On 17 November 1621 Abbot became a customs farmer, and in 1623 he was empowered to administer "oaths to such persons as should either desire to pass the seas from this kingdom or to enter it from abroad".[6] A few months later he was engaged in personal negotiations with James I and George Villiers, 1st Duke of Buckingham for the remission of part of £20,000. claimed by them from the East India Company.
In 1624, when he was again returned to parliament for Kingston-upon-Hull, Abbot was appointed a member of the council for establishing the colony of Virginia. It was in the same year that he had been elected governor of the East India Company, an office that he was still holding in 1633, but which he resigned before 1638; and during the time that he sat in parliament he was continually called upon to speak in the company's behalf. On many occasions he complained of the obloquy heaped upon himself and his friends, because it was supposed that their extensive foreign trade deprived this country of the benefit of their wealth, and, with a discrimination far in advance of his age, denounced the "curiousness" of the English in forbidding the exportation of specie, and asserted the economic advantages to the state of the company's commerce.
On the accession of Charles I in 1625 Abbot was the first to receive the honour of knighthood from the new king,[7] and he represented the City of London in the Useless Parliament (the earliest parliament of the reign), although his old constituency had tried hard to secure his services. He apparently supplied some of the jewellery required for Charles's coronation, and received on 5 July of the same year "£8,000 for a diamond cut in facets and set in a collet". On 15 December 1626 Abbot became Alderman of the ward of Bridge Without, and a few months later was chosen Sheriff of London.
In 1627 the customs department was reorganised, and Abbot with others received a lease of the customs on wines and currants for three and a half years, in consideration of a fine of £12,000 and a loan to the King of £20,000. But he was no servile agent of the crown. On 16 September 1628 information was sent to the king's council that Abbot was one of the merchants who refused to pay a newly imposed additional tax on the importation of currants, and that, while the quarrel was pending, he had broken into the government warehouse where currants belonging to him had been stored. But the supreme authorities do not appear to have pressed the charge against him.
In 1637 he was one of those entrusted by the lords of the admiralty with fitting out ships at the expense of the city of London in accordance with the ship-money edict of 1636, and the attorney-general and the recorder of London shortly afterwards exhibited an information against him in the exchequer court on the ground that he had not provided sufficient men and ammunition.
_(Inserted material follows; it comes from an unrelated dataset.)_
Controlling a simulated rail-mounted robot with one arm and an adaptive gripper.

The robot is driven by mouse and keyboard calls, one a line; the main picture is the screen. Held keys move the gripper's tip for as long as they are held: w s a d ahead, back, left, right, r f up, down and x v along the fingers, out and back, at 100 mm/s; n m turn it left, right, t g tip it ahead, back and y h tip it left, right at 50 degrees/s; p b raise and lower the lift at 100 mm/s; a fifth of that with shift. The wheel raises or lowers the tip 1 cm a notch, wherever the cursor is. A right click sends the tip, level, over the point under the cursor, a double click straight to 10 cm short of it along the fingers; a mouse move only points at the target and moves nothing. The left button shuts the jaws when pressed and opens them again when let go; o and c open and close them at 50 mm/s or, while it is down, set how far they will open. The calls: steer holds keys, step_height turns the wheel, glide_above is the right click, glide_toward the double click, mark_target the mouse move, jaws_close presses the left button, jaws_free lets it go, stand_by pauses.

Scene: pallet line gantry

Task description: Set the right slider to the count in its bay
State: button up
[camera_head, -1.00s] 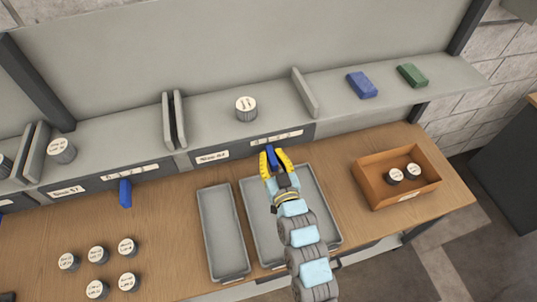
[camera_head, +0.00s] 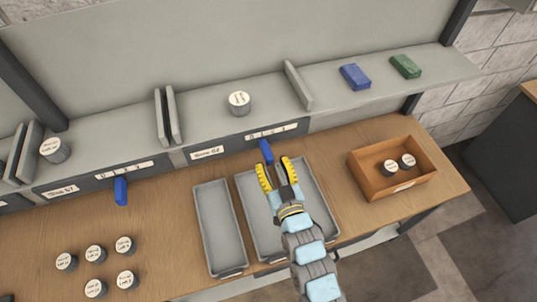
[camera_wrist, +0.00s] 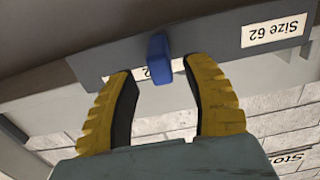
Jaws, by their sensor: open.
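The right slider (camera_head: 266,151) is a blue block on the dark shelf front, below a scale label (camera_head: 271,131) and a little left of the label's middle. The scale's figures are too small to read surely. One grey tin with a white lid (camera_head: 239,103) stands in the bay above. My gripper (camera_head: 275,173) is open and empty, just in front of the slider and apart from it. In the wrist view the slider (camera_wrist: 159,58) shows just beyond and between the yellow fingertips (camera_wrist: 158,72), and hides part of the scale.
Another blue slider (camera_head: 121,190) sits on the left bay's front. Grey trays (camera_head: 209,188) lie under my arm. An orange box (camera_head: 370,185) with two tins stands right. Several tins (camera_head: 95,253) stand front left. Blue (camera_head: 355,76) and green (camera_head: 405,66) blocks lie on the shelf.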

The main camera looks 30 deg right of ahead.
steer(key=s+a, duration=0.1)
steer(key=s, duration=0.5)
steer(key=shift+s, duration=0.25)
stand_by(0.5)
By order of the king's council, however, the proceedings against Abbot were stayed, and the charge dropped. In 1642 the recorder of London, who took part in the matter in behalf of the crown, was impeached by the parliament for having advised Abbot and others to levy ship-money.
In 1638 Sir Maurice Abbot, who had on 13 September 1631 exchanged the ward of Bridge Without for that of Coleman Street, became Lord Mayor of London. The usual description of the pageant prepared to celebrate his introduction into office was from the pen of Thomas Heywood, the dramatist. Only one perfect copy of this rare work is now known, and it is in the Guildhall library.[8] In a dedication to the new lord mayor, Heywood emphasises Abbot's popularity among his fellow-citizens, and refers to the extraordinarily successful careers of himself and his two brothers. "Neither can I omit the happinesse of your deceased father, remarkable in three most fortunate sonnes". In "the first show" described by Heywood he makes allusion to "the trading of the right honourable the present lord mayor, who is a merchant free of the Turkey, Italian, French, Muscovy, and was late governour of the East-Indy Company". In another "show" a shepherd was introduced to typify the cloth trade, in which Abbot was still engaged, and subsequently an actor in the pageant, in the character of an Indian, addressed laudatory verses to the new lord mayor as the chief merchant of England, "By whose commerce our nation hath been fam'd".
Abbot's mayoralty, which covered the greater part of the year 1639, was rendered somewhat eventful by the outbreak of war with the Scots (the Bishops War), and by the departure of an English army for the northern border under the king himself. On 7 March Abbot was constituted "the King's lieutenant within the city and suburbs of London" during his absence in the north,. and was given full authority to arm, if necessary, the inhabitants against the King's enemies, and at the discretion of himself and the aldermen to put in force martial law. In the following months he was frequently admonished by the king's council to keep a strict watch over the manufacturers of shot and other warlike implements, and ordered to make arrests of suspected persons. At times his energy in this direction seems to have been excessive. On 28 May he sent to the Poultry Counter a woman suspected to have distributed during the Whitsuntide holidays a pamphlet by John Lilburne, the famous agitator; but the House of Lords in the following year reversed Abbot's decision.[9] He also regularly collected ship-money. On the termination of his year of office Abbot practically retired from public life. He died 10 January 1642,[10] and was buried in St Stephen, Coleman Street, London.
There is no certain record of the situation of Abbot's house in London, but his name occurs among those who in 1630 held "tenements from the great south door (of St. Paul's Cathedral) to the south-west corner of the cloister wall",[11] and he was one of the commissioners nominated in 1631 for the repair of the cathedral.
In 1633 Robert Ashley dedicated his translation of an Italian work on Cochin China to Abbot, and attributes to him the assertion that "the remotest traffique is always the most beneficiall to the publick stocke, and the trade to East Indies doth farre excell all other".
Abbot married, firstly, Joan, daughter of George Austen, of Shalford, near Guildford, by whom he had five children.
After the death of his first wife in 1597, Abbot married, for the second time, Margaret, daughter of Bartholomew Barnes, an alderman of London, and she died on 5 September 1630.
1635 Abbot erected an elaborate monument in Holy Trinity Church, Guildford, to the memory of his brother, the Archbishop of Canterbury, who had died two years previously, and had appointed Abbot an executor under his will.